All along the coast you see the most amazing villas. They are not necessarily huge but their views are stupendous. You wonder how they manage to get to their villas since it most cost a fortune just to build a driveway. The engineering required for some of the places is mind-boggling. Many of the villas had beautiful pools, some hundreds of feet below their villas. I was curious how they sell real estate here since many of the homes are built on top of others or, seemingly, on the side of a mountain .

Our bus was crawling along between Positano and Amalfi when we encountered another tour bus going the opposite direction on a hairpin turn. Since busses are going so slowly the drivers just have to figure out the easiest way to crawl past each other but it's often difficult as in this situation (I read where tour busses usually are allowed to go in only one direction which would help matters but there were a few going the opposite direction this day).

To get by each bus would inch a little here then there. When the drivers were side by side they conversed but I sure didn't understand what they said. The busses were almost side to side when I heard the crunch of metal (or fiberglass) and, almost simultaneously, a lot of angry Italian words. It turns out the other driver was too close to the mountain so he was backing up and hit the side of our bus. Our driver never even left his seat but the other driver came over and they had words . Meanwhile traffic was backing up in both directions.

The other driver was from a tour company and had to take down all the information to report the damage. We finally resumed our trip but I checked out the damage when we stopped in Amalfi and it was a small gouge in the side. From the look of our bus and the others it appeared that these incidents are quite common. It's hard to imagine them not happening given the challenging conditions.

Amalfi was really pretty as we approached with its colorful homes and small pebbly beach. According to legend Amalfi was founded when the girlfriend of Hercules was buried here. After Rome fell Amalfi was one of the first cities to trade goods - coffee, carpets and paper - between Europe and points east. Its heyday was the 10th and 11th centuries when it was a powerful maritime republic - a trading power with a fleet that controlled this region and rivalled Genoa and Venice. Amalfi minted its own coins and established "rules of the sea" - the basics of which survive today . In 1343, the town was destroyed by a freak tidal wave caused by an undersea earthquake. That disaster compounded by devastating plagues left Amalfi a humble backwater.
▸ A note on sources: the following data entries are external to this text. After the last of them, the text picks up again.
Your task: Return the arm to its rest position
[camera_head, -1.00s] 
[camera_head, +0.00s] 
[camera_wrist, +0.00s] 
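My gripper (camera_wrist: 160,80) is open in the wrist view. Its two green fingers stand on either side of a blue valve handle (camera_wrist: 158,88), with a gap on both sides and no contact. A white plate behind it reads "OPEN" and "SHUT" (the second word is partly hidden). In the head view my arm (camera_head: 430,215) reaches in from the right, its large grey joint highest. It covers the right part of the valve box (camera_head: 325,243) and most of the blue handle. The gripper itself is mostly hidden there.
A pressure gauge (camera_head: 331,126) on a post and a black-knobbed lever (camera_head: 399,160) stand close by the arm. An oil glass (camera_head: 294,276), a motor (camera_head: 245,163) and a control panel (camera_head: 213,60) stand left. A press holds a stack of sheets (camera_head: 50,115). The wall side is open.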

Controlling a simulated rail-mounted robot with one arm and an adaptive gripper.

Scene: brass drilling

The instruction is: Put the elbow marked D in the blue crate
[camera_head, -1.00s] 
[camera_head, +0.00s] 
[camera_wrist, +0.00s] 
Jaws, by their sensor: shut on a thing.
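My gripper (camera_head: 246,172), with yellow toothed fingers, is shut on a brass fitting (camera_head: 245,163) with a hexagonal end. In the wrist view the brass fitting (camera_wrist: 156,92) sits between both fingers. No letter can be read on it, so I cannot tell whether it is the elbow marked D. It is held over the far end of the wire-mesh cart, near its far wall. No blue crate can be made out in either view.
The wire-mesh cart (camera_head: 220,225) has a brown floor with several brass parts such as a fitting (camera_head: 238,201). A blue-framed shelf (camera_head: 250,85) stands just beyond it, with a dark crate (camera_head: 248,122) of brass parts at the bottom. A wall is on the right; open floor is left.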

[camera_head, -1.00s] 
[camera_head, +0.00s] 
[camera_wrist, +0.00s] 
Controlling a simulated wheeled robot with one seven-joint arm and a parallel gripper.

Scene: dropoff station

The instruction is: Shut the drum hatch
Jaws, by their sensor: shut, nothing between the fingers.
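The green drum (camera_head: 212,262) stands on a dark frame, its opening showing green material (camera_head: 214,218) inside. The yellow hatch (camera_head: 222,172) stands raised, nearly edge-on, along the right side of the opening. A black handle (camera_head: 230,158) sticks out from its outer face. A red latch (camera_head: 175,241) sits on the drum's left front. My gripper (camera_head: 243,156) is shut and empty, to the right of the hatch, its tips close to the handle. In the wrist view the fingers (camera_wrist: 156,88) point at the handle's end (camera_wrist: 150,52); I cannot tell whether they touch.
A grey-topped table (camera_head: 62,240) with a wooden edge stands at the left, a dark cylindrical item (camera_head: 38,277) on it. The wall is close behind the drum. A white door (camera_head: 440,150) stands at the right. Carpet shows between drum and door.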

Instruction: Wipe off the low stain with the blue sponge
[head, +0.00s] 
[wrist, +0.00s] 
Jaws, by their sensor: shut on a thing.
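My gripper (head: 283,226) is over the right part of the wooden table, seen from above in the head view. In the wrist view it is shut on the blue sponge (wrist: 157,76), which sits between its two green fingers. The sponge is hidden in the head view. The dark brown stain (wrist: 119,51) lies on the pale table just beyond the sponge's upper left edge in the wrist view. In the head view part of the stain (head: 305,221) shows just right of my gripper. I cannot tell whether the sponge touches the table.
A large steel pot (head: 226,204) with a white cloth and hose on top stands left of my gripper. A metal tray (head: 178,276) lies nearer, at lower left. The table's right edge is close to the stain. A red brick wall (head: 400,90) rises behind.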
One of the key industies in Amalfi since the middle ages has been paper. I paid a visit to the historic Amalfi Paper Museum housed in a 13th century mill. The museum had few visitors so I was given a personal tour by one of the employees. He supposedly spoke English but it sounded like Italian to me. He showed me how they pounded rags into pulp that was then poured into a big vat (it looked a lot like papier-machè). Then the pulp was pulled up using a screen and air-dried to create paper. The museum had old photos showing it in operation up into it closed in 1969. I was told that no trees were used at the paper mill since trees were too big for the roads. Paper is still made in Amalfi but it's very much a specialty item.

There are presently 7000 residents in Amalfi including Sophia Loren, Gore Vidal and Franco Zeffirelli . One of the more famous local residents was Flavio Gioia. Amalfi residents credit this boy with the invention of the magnetic compass back in 1302, but historians can't verify he actually existed. While an improvement to the compass did occur in Amalfi during that time period, the Chinese and Arabs had been using rudimentary compasses for years. In Gioia's time seamen using a bobbing needle in water as kind of a medieval GPS. If Gioia existed at all he probably just figured out how to secure that needle inside a little box.
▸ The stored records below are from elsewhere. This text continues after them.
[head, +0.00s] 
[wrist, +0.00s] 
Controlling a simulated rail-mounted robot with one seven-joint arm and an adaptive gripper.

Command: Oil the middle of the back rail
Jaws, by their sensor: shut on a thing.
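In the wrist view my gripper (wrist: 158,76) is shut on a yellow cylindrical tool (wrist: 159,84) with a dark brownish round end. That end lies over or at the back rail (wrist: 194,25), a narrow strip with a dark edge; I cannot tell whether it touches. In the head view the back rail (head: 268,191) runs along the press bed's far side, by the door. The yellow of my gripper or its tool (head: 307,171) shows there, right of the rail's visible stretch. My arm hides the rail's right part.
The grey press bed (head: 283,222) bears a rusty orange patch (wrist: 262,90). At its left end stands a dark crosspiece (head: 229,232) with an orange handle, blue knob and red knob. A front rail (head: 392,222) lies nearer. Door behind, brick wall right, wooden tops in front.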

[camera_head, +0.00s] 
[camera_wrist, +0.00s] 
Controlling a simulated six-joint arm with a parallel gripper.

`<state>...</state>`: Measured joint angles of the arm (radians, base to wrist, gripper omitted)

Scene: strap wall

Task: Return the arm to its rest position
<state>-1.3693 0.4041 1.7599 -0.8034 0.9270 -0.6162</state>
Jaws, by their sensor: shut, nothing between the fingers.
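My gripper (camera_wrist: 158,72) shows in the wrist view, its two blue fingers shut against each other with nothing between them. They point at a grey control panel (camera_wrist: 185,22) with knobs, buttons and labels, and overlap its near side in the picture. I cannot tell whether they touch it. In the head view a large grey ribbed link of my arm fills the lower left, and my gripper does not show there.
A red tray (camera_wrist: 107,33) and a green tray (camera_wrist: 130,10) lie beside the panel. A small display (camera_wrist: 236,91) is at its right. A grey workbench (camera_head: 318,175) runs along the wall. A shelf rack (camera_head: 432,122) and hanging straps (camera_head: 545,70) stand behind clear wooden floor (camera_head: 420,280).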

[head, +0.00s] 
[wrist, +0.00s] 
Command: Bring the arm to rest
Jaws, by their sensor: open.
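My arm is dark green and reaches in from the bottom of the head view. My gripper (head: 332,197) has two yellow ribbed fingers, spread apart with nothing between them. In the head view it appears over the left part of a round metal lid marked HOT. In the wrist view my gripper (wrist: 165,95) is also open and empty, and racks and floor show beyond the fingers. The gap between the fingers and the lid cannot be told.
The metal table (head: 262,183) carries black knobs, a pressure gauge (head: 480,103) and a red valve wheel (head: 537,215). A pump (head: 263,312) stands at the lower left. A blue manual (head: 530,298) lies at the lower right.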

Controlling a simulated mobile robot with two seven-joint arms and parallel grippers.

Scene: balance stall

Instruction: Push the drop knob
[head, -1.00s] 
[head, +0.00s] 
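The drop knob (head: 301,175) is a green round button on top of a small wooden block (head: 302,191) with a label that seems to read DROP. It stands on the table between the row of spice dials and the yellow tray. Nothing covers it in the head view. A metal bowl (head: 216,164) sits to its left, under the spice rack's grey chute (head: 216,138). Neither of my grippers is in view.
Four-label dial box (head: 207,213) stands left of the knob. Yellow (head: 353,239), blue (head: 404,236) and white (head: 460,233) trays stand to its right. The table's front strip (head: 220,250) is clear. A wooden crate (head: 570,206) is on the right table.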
I walked through the small town with the other tourists before taking a side-trip up the mountain to Ravello. Rick Steve's had touted Ravello as a good destination and he was certainly right. Ravello is a 5 star town with 5 star hotels, restaurants, and residents. No cars are allowed in the town so busses park at the stone gates creating a cool entry for visitors. You first reach a large town plaza featuring a brilliant white cathedral. What impressed me was how clean and well-tended the whole town was: everywhere there were gorgeous flowers, green spaces and fountains .

At 1000 feet above Amalfi, one of the highlights of Ravello is the breath-taking views. There were great views up and down the Amalfi coast on all sides of the town. I visited the Villa Cimbrone which was built in the 20th century by Englishman William Beckett. The gardens are elaborate and colorful but the most famous feature of the property is the well-named Terrace of Infinity. How they built this I don't know, but the terrace is literally on top of this enormous cliff that goes straight down to Amalfi. You peer over the edge and there is nothing there (hence the name). It was quite a sight!

Ravello has to be one of the prettiest towns I've seen in Italy despite its small size. It would be good for wealthy people who just want to get away. Celebrities who have lived here at some point include Gore Vidal, Greta Garbo, Richard Wagner, William Longfellow and DH Lawrence. With residents like these, Ravello is well known for a summer concert series and other major arts events you wouldn't normally associate with such a small town.

I was looking forward to taking the ferry back to Sorrento to get a different view of the coast. Our bus from Ravello was late and super slow getting back to Amalfi and I missed the ferry by 2 minutes. That meant I had to take the bus back and I sure hoped the queasiness I experienced on the ride down didn't get worse.

I think what impressed me most about the area was the tremendous imagination, engineering and workmanship displayed but also the good judgment employeed to limit further development. It's really impossible to capture the beauty of the Amalfi coast in words or photos. You have to experience this bus ride through one of the most beautiful places in the world!